→ DIRECTIVE: Collect all lines containing the word "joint" from the data.

Entries from a robot dataset:
§ §

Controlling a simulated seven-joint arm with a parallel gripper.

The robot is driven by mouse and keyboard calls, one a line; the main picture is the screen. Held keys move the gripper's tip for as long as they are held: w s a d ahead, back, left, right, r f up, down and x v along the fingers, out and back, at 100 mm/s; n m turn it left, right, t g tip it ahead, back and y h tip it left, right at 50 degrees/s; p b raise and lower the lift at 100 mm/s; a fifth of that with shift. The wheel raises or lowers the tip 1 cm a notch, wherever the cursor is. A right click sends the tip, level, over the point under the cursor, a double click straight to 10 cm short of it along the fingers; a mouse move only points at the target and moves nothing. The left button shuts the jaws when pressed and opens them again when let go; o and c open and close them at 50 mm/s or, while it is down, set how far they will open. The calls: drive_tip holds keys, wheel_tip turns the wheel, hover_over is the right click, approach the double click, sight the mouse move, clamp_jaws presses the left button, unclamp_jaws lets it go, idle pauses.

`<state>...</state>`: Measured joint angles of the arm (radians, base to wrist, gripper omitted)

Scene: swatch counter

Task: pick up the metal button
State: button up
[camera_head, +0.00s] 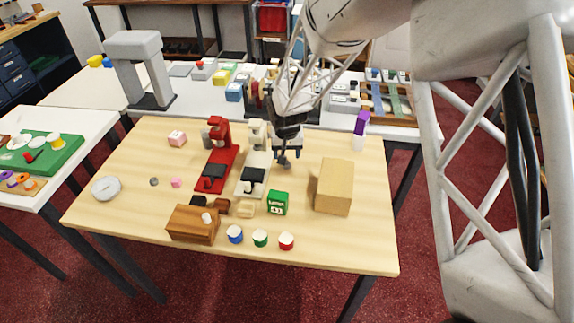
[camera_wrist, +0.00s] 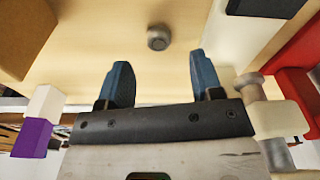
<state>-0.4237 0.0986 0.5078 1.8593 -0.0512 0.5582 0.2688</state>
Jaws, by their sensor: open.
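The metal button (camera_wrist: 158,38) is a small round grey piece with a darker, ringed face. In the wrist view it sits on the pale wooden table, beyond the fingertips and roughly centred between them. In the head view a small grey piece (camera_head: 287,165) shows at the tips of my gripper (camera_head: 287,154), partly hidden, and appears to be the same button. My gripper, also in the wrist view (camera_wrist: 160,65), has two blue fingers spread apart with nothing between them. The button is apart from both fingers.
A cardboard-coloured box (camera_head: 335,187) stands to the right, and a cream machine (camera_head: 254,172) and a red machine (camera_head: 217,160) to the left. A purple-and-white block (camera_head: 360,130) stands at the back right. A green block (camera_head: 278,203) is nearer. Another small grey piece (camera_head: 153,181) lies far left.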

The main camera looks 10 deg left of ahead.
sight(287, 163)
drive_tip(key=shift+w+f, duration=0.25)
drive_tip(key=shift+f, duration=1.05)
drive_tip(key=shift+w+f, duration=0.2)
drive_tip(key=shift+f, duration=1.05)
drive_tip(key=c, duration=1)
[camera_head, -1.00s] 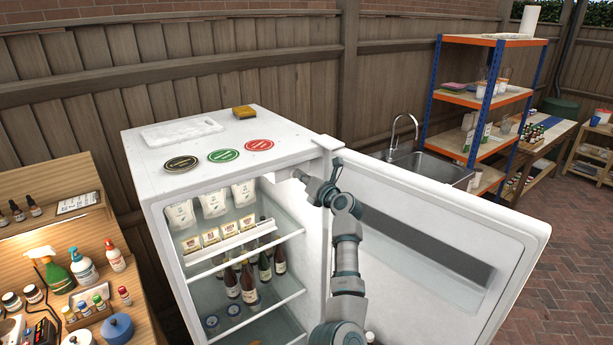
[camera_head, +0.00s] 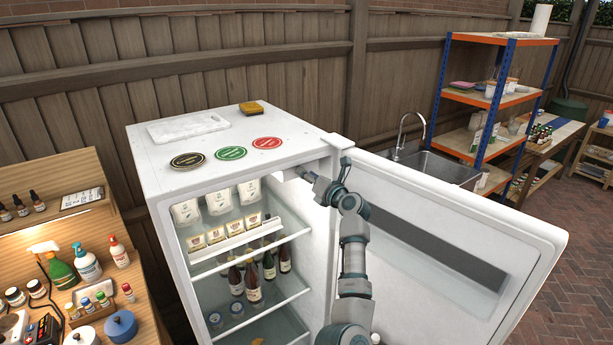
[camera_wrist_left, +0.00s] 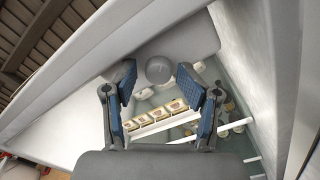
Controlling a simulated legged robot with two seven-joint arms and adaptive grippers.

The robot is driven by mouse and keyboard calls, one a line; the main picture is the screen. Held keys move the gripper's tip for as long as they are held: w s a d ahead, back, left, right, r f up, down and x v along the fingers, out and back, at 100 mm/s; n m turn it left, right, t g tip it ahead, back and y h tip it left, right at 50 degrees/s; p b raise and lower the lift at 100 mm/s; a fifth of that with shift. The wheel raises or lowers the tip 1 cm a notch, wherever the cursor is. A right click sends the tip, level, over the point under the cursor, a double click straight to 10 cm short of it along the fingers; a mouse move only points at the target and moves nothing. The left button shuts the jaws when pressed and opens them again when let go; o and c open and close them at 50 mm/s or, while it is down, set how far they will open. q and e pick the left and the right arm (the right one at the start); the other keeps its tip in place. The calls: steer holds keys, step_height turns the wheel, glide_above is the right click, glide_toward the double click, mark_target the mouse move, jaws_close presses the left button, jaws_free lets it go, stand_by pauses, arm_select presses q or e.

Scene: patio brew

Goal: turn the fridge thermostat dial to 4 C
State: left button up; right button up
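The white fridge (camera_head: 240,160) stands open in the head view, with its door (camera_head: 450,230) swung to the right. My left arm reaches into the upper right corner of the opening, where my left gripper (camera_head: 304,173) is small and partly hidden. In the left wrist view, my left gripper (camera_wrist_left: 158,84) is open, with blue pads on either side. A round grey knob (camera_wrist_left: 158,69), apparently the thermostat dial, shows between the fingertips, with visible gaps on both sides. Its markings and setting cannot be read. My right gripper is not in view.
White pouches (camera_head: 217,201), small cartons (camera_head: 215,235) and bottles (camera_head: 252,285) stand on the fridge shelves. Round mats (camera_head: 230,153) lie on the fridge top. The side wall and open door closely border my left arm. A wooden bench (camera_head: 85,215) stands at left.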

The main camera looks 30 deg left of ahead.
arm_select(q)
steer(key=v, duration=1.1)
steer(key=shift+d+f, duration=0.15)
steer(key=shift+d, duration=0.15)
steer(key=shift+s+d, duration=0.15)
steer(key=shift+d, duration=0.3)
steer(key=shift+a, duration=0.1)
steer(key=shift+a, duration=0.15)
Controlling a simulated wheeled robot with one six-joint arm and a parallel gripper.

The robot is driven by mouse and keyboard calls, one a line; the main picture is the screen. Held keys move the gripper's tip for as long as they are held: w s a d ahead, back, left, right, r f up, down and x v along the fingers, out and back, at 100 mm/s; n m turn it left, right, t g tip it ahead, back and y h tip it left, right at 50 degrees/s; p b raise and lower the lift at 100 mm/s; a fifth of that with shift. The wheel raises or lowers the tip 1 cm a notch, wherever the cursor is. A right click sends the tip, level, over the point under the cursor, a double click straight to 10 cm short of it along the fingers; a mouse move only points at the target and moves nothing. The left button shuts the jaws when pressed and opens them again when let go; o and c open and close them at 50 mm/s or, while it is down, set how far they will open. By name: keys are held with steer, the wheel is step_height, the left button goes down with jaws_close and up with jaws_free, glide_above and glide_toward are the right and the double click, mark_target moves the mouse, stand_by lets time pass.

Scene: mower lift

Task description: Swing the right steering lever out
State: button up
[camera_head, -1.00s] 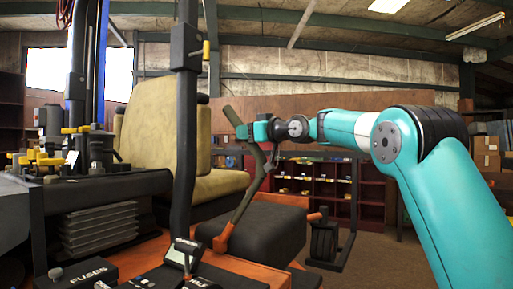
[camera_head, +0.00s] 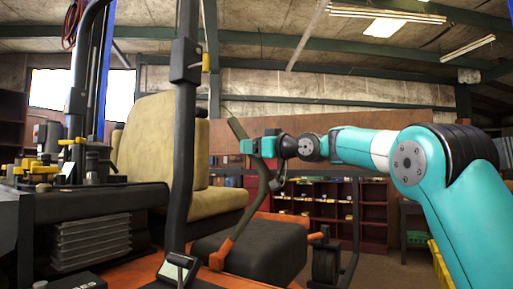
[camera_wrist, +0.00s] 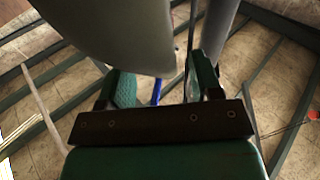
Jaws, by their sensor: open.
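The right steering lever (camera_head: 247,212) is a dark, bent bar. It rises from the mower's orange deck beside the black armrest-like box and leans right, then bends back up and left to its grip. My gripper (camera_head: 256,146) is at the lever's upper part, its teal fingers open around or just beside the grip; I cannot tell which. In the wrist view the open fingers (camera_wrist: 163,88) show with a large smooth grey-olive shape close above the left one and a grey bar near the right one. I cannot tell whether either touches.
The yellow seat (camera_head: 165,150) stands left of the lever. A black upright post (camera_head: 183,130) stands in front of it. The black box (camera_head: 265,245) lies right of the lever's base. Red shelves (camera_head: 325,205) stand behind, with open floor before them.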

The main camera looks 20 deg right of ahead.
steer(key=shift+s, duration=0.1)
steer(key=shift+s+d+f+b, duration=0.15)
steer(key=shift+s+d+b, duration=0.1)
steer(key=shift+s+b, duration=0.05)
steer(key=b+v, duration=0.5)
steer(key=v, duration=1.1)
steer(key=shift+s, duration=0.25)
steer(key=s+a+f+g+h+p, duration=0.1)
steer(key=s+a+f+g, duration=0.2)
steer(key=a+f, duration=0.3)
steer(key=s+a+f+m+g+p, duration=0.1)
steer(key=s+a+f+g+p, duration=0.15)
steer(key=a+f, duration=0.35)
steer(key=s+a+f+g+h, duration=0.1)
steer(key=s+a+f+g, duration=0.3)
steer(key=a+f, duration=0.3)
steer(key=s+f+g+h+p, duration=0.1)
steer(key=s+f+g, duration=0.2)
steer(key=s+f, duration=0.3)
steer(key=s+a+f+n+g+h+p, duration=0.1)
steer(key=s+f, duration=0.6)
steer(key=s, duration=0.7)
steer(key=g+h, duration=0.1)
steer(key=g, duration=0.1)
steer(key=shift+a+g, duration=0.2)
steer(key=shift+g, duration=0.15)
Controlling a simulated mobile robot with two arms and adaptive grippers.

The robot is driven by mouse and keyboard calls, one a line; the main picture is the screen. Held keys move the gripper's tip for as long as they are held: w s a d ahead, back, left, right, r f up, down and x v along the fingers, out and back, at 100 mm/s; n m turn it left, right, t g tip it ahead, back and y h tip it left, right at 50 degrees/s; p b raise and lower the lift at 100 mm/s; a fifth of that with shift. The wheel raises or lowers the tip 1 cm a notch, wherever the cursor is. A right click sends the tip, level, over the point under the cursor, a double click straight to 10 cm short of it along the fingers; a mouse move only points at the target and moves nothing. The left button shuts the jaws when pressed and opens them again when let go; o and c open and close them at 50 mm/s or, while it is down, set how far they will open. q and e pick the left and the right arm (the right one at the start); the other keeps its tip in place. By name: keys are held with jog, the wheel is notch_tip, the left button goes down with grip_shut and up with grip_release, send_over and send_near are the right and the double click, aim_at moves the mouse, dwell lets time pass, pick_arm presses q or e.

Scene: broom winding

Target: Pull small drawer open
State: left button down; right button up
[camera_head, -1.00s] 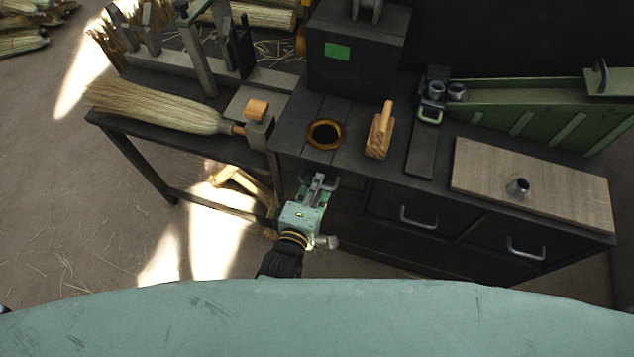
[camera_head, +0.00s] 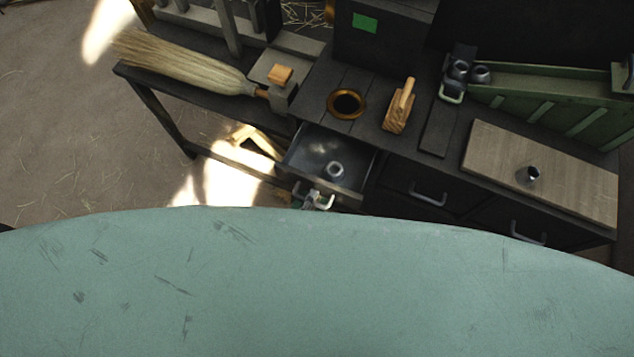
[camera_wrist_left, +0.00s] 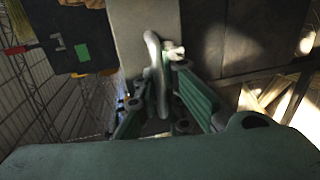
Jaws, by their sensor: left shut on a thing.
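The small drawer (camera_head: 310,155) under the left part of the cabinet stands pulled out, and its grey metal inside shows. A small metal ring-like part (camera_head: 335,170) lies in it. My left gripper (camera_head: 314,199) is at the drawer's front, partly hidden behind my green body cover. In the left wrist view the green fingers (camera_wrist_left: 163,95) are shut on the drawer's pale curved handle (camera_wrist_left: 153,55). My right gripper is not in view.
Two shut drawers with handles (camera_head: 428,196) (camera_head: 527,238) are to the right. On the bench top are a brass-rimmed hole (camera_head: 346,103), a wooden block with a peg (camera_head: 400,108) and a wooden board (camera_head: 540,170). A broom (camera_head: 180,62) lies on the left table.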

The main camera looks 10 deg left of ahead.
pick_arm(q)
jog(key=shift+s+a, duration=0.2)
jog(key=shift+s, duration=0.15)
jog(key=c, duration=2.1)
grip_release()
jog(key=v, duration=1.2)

§ §

→ WRITTEN ANSWER:
Controlling a simulated seven-joint arm with a parallel gripper.
`<state>...</state>`: Measured joint angles of the arm (radians, base to wrist, gripper omitted)
Controlling a simulated legged robot with two seven-joint arms and adaptive grippers.
Controlling a simulated wheeled robot with one six-joint arm and a parallel gripper.

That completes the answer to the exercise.